Antal investigated the relationship between democracy and populism; and he referred to the biopolitical framework of populism (called bio-populism) as well. This theoretical framework was used to analyze Communist populism of the Horthy-era (1920-1944) in Hungary. Then he analyzed the case of Communist populism in Hungary (1948-1989) according to the following aspects: in the context of the working class and the bourgeois elite; the biopolitical character of the regime; goulash Communism as populist legitimacy; and the viewpoint of socialist patriotism.

The regimes were analyzed in his study aimed to govern the entire life of the citizens, which is why bio-populism is a useful analytical concept. According to Antal, the bio-populist framework shows that the investigation of the historical backgrounds of populism is necessary to understand contemporary populist tendencies. “If we would like to analyze the populism of our time in a deep sense, we need to enhance our understanding in the field of historical backgrounds,” wrote he and added that “In conjunction with further research, the biopolitical and bio-populist paradigm seems to be applicable in the contemporary research of populism.

According to his hypothesis, bio-populism is a permanent character of the Communist regime, even if the nature of bio-populism changed during those 40 years and the first victims of Communist bio-populism were the opposition forces and politicians. To Antal, on the one hand, the history of the 20th century is about the history of populisms which were interacting with each other; on the other hand, the 21st century is about the rebirth of populism (or neo-populism). In conjunction with further research, the biopolitical and bio-populist paradigm seems to be applicable in the contemporary research of populism.

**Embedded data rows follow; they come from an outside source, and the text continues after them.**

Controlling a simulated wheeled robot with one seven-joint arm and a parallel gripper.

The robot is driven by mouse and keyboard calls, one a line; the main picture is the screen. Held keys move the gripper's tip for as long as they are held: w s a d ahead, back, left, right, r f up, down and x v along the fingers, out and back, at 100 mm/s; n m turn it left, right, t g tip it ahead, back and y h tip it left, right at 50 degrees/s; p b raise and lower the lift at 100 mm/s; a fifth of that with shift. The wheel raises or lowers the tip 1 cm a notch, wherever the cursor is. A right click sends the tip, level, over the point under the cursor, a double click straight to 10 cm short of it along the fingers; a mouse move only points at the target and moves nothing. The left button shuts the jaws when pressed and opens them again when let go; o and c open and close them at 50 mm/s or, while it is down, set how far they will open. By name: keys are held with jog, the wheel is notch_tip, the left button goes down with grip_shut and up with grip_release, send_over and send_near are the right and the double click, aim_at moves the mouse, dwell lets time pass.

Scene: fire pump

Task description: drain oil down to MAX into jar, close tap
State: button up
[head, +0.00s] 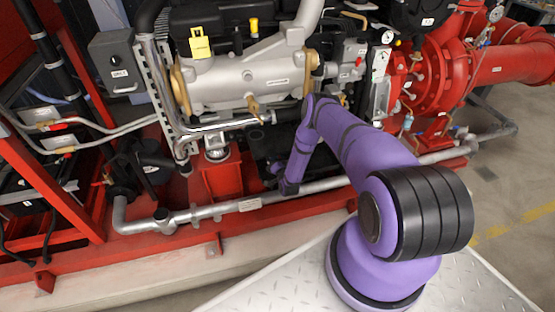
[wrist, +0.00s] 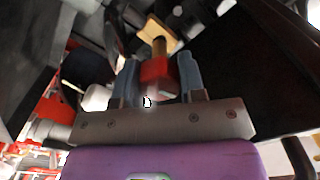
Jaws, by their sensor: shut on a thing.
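In the wrist view my gripper (wrist: 158,66) has its two blue-grey fingers on either side of a red block-like handle (wrist: 157,76), which I take to be the tap. It is shut on this handle. A brass stem (wrist: 159,46) runs on from the handle to a tan piece. In the head view my purple arm reaches down beside the engine (head: 245,78) to its dark underside; the fingers and the tap cannot be made out there. I cannot identify the jar, the oil level or the MAX mark in either view.
A red frame (head: 222,180) and a silver pipe (head: 250,205) run along the engine's lower front. A grey box (head: 117,62) stands at the left, red pump pipework (head: 440,75) at the right. Dark surfaces close in around my gripper in the wrist view. Checker plate (head: 290,285) lies in front.

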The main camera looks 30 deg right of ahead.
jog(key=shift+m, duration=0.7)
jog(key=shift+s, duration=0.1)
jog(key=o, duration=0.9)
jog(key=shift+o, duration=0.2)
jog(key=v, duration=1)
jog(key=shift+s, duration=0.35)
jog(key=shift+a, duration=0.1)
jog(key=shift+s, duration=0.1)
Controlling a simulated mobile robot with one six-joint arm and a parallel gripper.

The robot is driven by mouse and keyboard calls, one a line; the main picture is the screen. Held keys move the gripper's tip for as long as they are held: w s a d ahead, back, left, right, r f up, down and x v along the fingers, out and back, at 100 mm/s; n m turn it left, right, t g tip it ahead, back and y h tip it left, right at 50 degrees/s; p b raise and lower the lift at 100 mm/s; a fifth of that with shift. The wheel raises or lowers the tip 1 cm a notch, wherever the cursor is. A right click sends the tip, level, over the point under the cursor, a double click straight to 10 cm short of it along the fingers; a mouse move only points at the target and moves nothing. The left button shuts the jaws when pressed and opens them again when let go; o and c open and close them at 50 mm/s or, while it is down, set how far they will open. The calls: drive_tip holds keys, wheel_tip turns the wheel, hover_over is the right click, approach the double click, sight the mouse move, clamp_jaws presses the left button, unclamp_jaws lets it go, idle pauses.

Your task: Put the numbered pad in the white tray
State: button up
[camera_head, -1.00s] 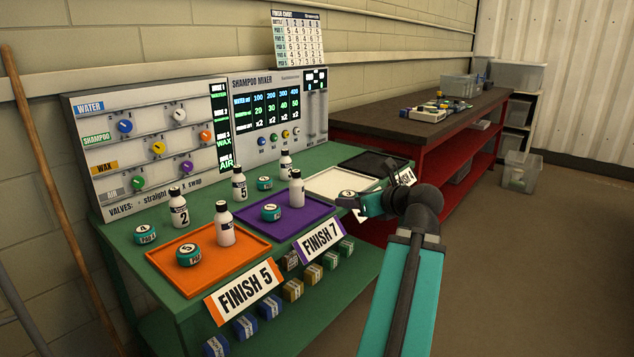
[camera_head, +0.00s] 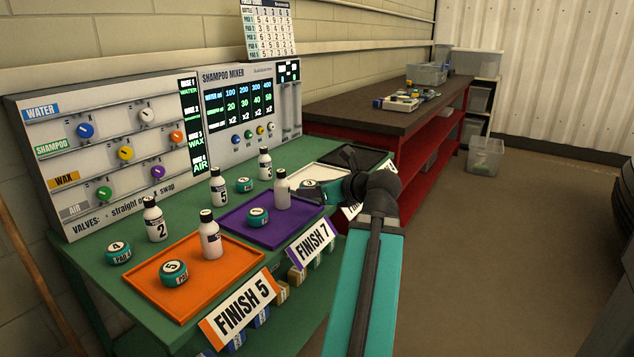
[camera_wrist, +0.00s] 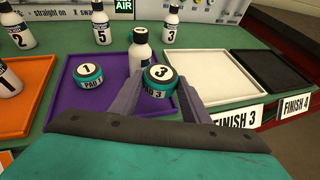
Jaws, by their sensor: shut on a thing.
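My gripper (camera_wrist: 162,95) is shut on a teal pad with a white top marked 3 (camera_wrist: 160,76), labelled PAD 3. In the wrist view the pad appears over the right edge of the purple tray (camera_wrist: 105,113), left of the white tray. The pad's height is hard to tell. The white tray (camera_wrist: 228,73) is empty in the wrist view, with a FINISH 3 sign at its front. In the head view my gripper (camera_head: 322,190) and the held pad (camera_head: 307,187) partly cover the front of the white tray (camera_head: 308,172).
The purple tray holds a pad marked 1 (camera_wrist: 88,74) and a white bottle (camera_wrist: 140,48) close beside the held pad. A black tray (camera_wrist: 276,66) lies right of the white one. The orange tray (camera_head: 150,270) holds a pad and a bottle. More bottles stand behind.

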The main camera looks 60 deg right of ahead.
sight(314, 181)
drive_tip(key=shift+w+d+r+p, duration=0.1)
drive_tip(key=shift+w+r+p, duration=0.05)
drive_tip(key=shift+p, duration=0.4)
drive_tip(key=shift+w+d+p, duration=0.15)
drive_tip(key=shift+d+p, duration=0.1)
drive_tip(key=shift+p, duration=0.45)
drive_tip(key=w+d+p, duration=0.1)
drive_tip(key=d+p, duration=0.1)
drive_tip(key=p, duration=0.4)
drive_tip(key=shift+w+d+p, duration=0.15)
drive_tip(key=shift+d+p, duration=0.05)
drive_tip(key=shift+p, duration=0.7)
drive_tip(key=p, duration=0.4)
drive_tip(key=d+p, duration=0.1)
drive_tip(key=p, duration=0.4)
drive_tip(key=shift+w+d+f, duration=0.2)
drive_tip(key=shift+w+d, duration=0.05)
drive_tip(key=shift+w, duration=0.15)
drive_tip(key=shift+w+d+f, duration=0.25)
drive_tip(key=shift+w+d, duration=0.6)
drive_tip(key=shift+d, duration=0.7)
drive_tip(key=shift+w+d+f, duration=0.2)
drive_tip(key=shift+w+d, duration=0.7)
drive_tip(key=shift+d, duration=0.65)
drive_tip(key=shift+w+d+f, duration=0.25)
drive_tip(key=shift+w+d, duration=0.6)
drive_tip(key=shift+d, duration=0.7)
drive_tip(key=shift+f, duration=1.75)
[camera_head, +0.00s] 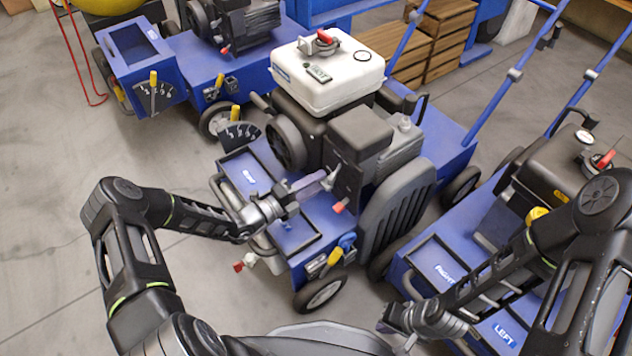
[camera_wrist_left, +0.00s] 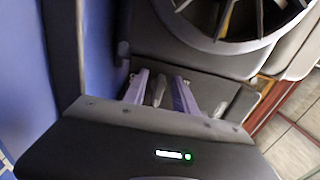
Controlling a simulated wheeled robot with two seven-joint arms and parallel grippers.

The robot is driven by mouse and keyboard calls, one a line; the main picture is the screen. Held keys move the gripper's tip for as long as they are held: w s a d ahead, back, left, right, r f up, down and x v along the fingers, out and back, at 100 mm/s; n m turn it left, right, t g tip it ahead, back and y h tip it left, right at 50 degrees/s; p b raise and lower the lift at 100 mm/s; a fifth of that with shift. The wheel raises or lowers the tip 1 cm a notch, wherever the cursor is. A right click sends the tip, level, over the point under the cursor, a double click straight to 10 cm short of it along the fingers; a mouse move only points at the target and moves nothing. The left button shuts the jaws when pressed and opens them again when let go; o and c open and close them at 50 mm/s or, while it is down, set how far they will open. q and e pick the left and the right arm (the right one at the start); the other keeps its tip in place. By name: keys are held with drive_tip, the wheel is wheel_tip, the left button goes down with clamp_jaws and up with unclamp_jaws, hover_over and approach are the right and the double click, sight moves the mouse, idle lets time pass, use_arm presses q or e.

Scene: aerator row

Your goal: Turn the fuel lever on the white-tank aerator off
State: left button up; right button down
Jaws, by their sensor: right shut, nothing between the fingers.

Antal says the core nature and neo-liberalism and liberal democracy is well analyzed and documented within the context of biopolitics or biopower in the biopolitical literature. According to his hypothesis, the populism has entered in its new phase using biopolitics and the discursive implications of biopower (the tools of propaganda, mass media, and moreover nowadays the post-truth, post-factual politics, fake news techniques). This phenomenon can be called, because of its bio-political implications, as bio-populism which is using bio-power to achieve bio-political objectives.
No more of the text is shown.